> **RECORDS SHOWN**:
— BEGIN —
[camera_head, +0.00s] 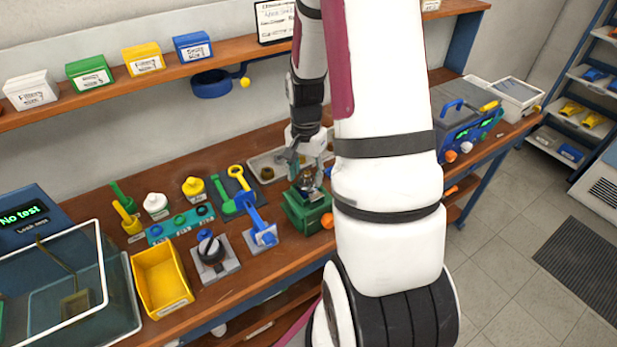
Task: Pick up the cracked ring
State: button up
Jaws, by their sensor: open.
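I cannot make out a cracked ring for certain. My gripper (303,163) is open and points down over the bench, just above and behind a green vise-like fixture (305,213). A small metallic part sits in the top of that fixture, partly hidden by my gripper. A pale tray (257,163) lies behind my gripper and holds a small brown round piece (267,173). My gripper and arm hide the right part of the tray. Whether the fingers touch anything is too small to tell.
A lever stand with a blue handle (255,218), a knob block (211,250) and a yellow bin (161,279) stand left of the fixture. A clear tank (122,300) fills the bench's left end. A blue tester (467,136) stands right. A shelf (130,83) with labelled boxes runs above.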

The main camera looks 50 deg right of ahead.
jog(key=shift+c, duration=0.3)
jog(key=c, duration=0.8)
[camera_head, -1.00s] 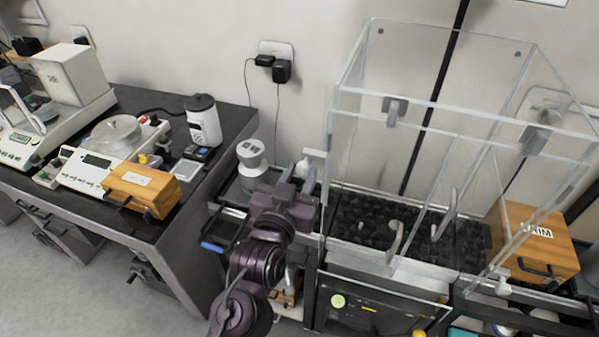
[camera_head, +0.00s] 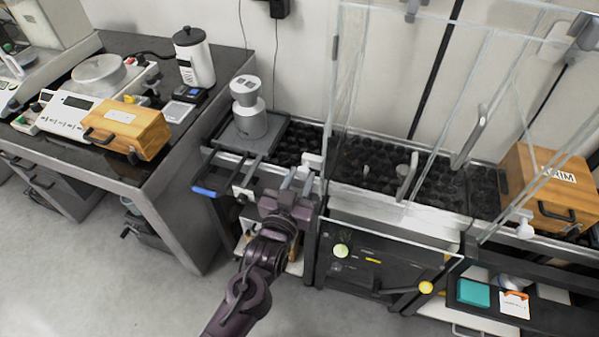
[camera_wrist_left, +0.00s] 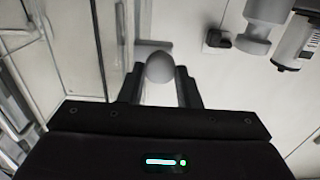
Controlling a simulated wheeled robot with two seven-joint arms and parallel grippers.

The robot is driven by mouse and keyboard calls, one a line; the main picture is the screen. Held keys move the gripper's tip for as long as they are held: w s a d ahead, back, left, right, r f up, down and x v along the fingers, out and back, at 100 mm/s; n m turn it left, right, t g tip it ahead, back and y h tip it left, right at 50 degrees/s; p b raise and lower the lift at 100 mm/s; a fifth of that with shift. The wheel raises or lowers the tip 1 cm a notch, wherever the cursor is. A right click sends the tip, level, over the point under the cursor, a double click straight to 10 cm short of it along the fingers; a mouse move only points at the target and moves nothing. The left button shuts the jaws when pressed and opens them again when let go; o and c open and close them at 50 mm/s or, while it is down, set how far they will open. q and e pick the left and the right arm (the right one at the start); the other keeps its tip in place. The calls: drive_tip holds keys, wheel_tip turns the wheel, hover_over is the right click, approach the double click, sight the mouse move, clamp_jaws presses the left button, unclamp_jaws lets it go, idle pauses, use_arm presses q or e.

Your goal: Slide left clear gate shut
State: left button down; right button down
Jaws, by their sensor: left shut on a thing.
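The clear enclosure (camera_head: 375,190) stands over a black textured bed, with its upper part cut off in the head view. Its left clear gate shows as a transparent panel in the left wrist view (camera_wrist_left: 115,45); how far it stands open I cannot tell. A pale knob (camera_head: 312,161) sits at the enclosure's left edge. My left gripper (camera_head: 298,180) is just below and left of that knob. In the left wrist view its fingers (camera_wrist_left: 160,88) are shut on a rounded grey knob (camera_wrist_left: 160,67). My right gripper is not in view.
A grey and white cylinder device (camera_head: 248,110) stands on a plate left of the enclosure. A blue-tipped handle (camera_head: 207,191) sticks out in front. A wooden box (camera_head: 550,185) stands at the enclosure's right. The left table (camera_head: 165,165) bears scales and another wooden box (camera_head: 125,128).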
— END —
Working from the lines above, reproduce the material exactly and exclude its pictures.

[camera_head, +0.00s] 
Task: Pick up the cracked ring
State: button up
Jaws, by their sensor: open.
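I cannot make out a cracked ring for certain. My gripper (303,163) is open and points down over the bench, just above and behind a green vise-like fixture (305,213). A small metallic part sits in the top of that fixture, partly hidden by my gripper. A pale tray (257,163) lies behind my gripper and holds a small brown round piece (267,173). My gripper and arm hide the right part of the tray. Whether the fingers touch anything is too small to tell.
A lever stand with a blue handle (255,218), a knob block (211,250) and a yellow bin (161,279) stand left of the fixture. A clear tank (122,300) fills the bench's left end. A blue tester (467,136) stands right. A shelf (130,83) with labelled boxes runs above.

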The main camera looks 50 deg right of ahead.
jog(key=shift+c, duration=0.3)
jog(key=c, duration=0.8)
[camera_head, -1.00s] 
[camera_head, +0.00s] 
[camera_wrist_left, +0.00s] 
Controlling a simulated wheeled robot with two seven-joint arms and parallel grippers.

The robot is driven by mouse and keyboard calls, one a line; the main picture is the screen. Held keys move the gripper's tip for as long as they are held: w s a d ahead, back, left, right, r f up, down and x v along the fingers, out and back, at 100 mm/s; n m turn it left, right, t g tip it ahead, back and y h tip it left, right at 50 degrees/s; p b raise and lower the lift at 100 mm/s; a fifth of that with shift. The wheel raises or lowers the tip 1 cm a notch, wherever the cursor is. A right click sends the tip, level, over the point under the cursor, a double click straight to 10 cm short of it along the fingers; a mouse move only points at the target and moves nothing. The left button shuts the jaws when pressed and opens them again when let go; o and c open and close them at 50 mm/s or, while it is down, set how far they will open. q and e pick the left and the right arm (the right one at the start); the other keeps its tip in place. The calls: drive_tip holds keys, wheel_tip turns the wheel, hover_over is the right click, approach the double click, sight the mouse move, clamp_jaws presses the left button, unclamp_jaws lets it go, idle pauses, use_arm presses q or e.

Your goal: Slide left clear gate shut
State: left button down; right button down
Jaws, by their sensor: left shut on a thing.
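The clear enclosure (camera_head: 375,190) stands over a black textured bed, with its upper part cut off in the head view. Its left clear gate shows as a transparent panel in the left wrist view (camera_wrist_left: 115,45); how far it stands open I cannot tell. A pale knob (camera_head: 312,161) sits at the enclosure's left edge. My left gripper (camera_head: 298,180) is just below and left of that knob. In the left wrist view its fingers (camera_wrist_left: 160,88) are shut on a rounded grey knob (camera_wrist_left: 160,67). My right gripper is not in view.
A grey and white cylinder device (camera_head: 248,110) stands on a plate left of the enclosure. A blue-tipped handle (camera_head: 207,191) sticks out in front. A wooden box (camera_head: 550,185) stands at the enclosure's right. The left table (camera_head: 165,165) bears scales and another wooden box (camera_head: 125,128).

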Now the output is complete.